Os sinais têm teor diverso. Vão desde as simples (mas serão inócuas?) desconsiderações de alguns dos mais altos representantes do Estado em relação à Região Autónoma; até à crescente (aparente?) incapacidade dos Órgãos de Governo Próprio e daqueles que são os mais lídimos representantes do povo madeirense, de se fazerem ouvir e agir com eficácia, nos diversos fóruns, nacionais e europeus, onde o futuro se constrói; passando por tentativas, mais ou menos declaradas, mas sempre sub-reptícias, dos poderes centrais, de procurar equiparar as Regiões Autónomas às putativas Regiões continentais ou, pior, aos poderes locais e municipais da República. E tudo, não poucas vezes, perante alguma passividade conivente (ou inconsciente?) de quem não era suposto tê-la. O Poder que não se afirma, perde-se.

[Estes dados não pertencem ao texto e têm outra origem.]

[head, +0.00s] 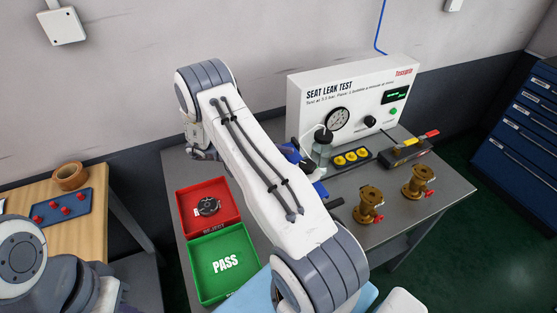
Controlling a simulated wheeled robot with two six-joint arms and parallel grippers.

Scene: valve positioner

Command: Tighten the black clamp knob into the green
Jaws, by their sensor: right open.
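My right arm reaches across the bench and hides much of its middle. My right gripper (321,187) is only partly visible past the arm's right edge, low over the bench and open; I see nothing held in it. Blue parts (291,153) of a fixture show beside the arm, in front of the test panel. The black clamp knob cannot be made out clearly; the arm may cover it, and its green zone cannot be made out either. A black knob (370,121) is on the white seat leak test panel (307,112), right of a round gauge (338,120). My left gripper is out of view.
A red reject tray (232,217) holds a dark round part; a green PASS tray (196,266) is empty. Two brass valves (369,203) (418,181) stand at right. A jar (321,150), a yellow-capped holder (352,158) and a black tool box (405,152) stand before the panel.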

Às portas de um novo acto eleitoral, é fundamental – acima de qualquer outra coisa – que todos os candidatos tenham a suprema consciência de que sem Autonomia Política… eles pura e simplesmente não existiriam. Por muito que me custe, é inacreditável verificar que, a caminho dos 50 anos da concretização de uma das mais legitimas e elevadas aspirações dos madeirenses, ainda há quem não o tenha percebido, persistindo inconsciente dos seus deveres e obrigações. Pior: os factos (e algumas palavras) mostram que há pelo menos um Partido político que até ao momento se recusa a sequer a aceitar, de todo, o devir da História. A ignorância será sempre uma ameaça à Democracia e, por isso, à Autonomia.
Chegar-se à eleição de deputados para uma Assembleia Legislativa da Madeira exigiu, ao longo dos últimos dois séculos, sangue, suor e lágrimas. E tal não se ficou a dever apenas, ao contrário do que por vezes se deduz, a meia dúzia de iluminados ou eleitos. Alcançou-se graças e à conta do sofrimento do Povo. Daquele que andava descalço ou passava a fome que obrigava à emigração; que percorria quilómetros a pé para ir buscar água ou chegar à escola; que há duas gerações vivia em furnas ou sem acesso ao saneamento básico. O respeito pela sua Memória devia até ser alvo de juramento, imposto a todos os deputados.
Habitação? Viação? Indústria? Transportes e Mobilidade? Salários? Condições e qualidade de vida? Na verdade, estas são questões constantes, que caracterizam a construção do contemporâneo madeirense, desde os alvores do século XIX. Com as matizes próprias de outros tempos, é certo, mas sempre recorrentes. O que hoje alguns ignoram é que em todos esses momentos se percebeu que pelo menos duas coisas seriam imprescindíveis para atenuar ou resolver tais anseios ou lacunas: viver em Liberdade e ter Autonomia Política, coadjuvada esta por uma dimensão financeira efectiva. Sem isto, que dá o «ambiente» e o «oxigénio», jamais aqueles objectivos serão atingidos.
Daí o espanto de, tirando breves excepções, a Autonomia e o seu aperfeiçoamento terem andado arredados dos debates e da campanha eleitoral. O que se pensa sobre: as relações com o Estado central e os seus representantes; as reformas dos sistemas político e eleitoral; a reforma da Lei das Finanças das Regiões Autónomas; a pertinência de um sistema fiscal próprio; o CINM (ou «Zona Franca); a gestão do espaço marítimo; a representação electiva específica e a defesa dos interesses da RAM e/ou das RUP nos órgãos da UE, a começar pelo seu Parlamento; as questões de Segurança e Defesa, a respeito das quais, não obstante, se devem considerar os interesses próprios do Arquipélago, numa conjuntura internacional em mudança? E por aí adiante.
É imperioso que a Autonomia e os autonomistas cresçam, porque o tempo dos carismas acabou. O que aí vem - que será do primado da Política - exigirá bom senso e um Governo competente, capaz de dialogar. De outra forma, temo que a Autonomia fique órfã e mirre. Estarão disso conscientes todos os intervenientes - inclusive os eleitores - embrulhados ou atulhados em políticas (e por alguns políticos) de «campanário»? Isso já é outra História.